« Mesdames et messieurs, le 4 juin 1989, le communisme a pris fin en Pologne. » C’est en souriant qu’une célèbre actrice a fait cette déclaration spontanée lors du plus important journal télévisé du pays. La phrase a été citée si souvent qu’elle est devenue légendaire. Après les législatives polonaises d’octobre, on est tenté de paraphraser cette déclaration et de dire : « Mesdames et messieurs, le 15 octobre 2023, le populisme est terminé ! »
Après huit ans au pouvoir (2015-2023), le parti Droit et justice (PiS) en a été chassé. Près de 75 % des électeurs inscrits se sont déplacés, ce qui constitue un record. En 1989, le taux de participation était de « seulement » 62 %.
Pourtant, reprendre le pouvoir après plusieurs années de régime national-populiste ne correspond pas à un changement de gouvernement normal. C’est tout le processus de transformation politique qui doit redémarrer. Comme en 1989, la question de sanctions pour les représentants de l’ancien régime se pose de nouveau.
Le règne du PiS a commencé par une violation de la Constitution, lorsque le gouvernement a pris le contrôle du Tribunal constitutionnel. Et ce n’était que le début de tout le processus de prise de contrôle des institutions de l’Etat, qui, après huit ans, a atteint des proportions très importantes, régulièrement dénoncées par l’Union européenne (UE). De nouvelles lois ont été créées, de nombreux postes pourvus par des affidés du PiS.
Gorbatchev et Trump
Après 1989, aucune punition systématique n’a été infligée aux figures de l’ancien régime en Pologne. Cela a créé de profondes divisions politiques, largement nourries par le PiS, qui vont au-delà de la division entre la gauche et la droite.
Au cours de l’hiver 2023-2024, de nombreux partisans du nouveau gouvernement de Donald Tusk appellent à un bilan sévère des années de populisme. Ils réclament des peines de prison pour les politiciens du PiS qui ont menacé l’Etat de droit. La question se pose alors : la sortie du populisme est-elle plus facile que celle du communisme ? La réponse est malheureusement négative. Pourquoi ?

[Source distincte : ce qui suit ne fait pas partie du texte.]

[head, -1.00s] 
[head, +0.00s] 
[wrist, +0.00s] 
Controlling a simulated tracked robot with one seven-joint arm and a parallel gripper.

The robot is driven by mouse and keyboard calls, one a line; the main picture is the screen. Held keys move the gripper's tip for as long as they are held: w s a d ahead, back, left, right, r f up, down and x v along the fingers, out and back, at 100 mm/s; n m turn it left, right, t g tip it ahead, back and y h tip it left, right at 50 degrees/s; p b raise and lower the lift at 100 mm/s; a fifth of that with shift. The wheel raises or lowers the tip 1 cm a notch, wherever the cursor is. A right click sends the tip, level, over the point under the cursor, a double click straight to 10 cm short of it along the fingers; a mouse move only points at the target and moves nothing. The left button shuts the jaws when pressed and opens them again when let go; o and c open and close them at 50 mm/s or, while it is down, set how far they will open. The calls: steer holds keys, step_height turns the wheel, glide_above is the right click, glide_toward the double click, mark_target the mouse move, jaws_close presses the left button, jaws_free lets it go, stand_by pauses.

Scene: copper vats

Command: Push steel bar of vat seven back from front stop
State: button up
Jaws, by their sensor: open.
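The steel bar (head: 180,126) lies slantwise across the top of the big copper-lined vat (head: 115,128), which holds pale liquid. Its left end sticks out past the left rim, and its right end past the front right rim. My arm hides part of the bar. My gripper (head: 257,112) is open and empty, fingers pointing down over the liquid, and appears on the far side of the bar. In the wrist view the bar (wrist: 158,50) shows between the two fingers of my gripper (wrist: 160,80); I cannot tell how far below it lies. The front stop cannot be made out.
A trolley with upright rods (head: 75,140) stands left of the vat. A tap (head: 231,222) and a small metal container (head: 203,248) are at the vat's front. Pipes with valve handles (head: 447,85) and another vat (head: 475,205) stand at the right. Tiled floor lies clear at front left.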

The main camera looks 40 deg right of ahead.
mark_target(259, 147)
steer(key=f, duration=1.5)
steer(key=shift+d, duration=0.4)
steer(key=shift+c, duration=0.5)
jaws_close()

La première et la plus importante raison est que, contrairement au communisme en 1989, les idées du populisme antilibéral ne sont pas en recul. Au contraire. En 1989, Mikhaïl Gorbatchev, dirigeant de l’URSS et père de la perestroïka, était encore le symbole du crépuscule de l’empire soviétique. Au début de l’année 2024, l’incarnation de l’époque semble être l’ancien président américain Donald Trump, qui, après sa victoire dans l’Iowa et dans le New Hampshire aux primaires républicaines, se lance une nouvelle fois à la conquête du pouvoir. On ne soulignera jamais assez que ce vent idéologique souffle actuellement non seulement de pays comme la Russie et la Chine mais aussi de l’Occident. Des livres, tel le récent essai d’Emmanuel Todd sur La Défaite de l’Occident (Gallimard, 384 pages, 23 euros), sont de l’or idéologique pour des partis comme le PiS. Pour son leader, Jaroslaw Kaczynski, cela signifie une chose : la foi dans la restauration rapide du populisme en Pologne.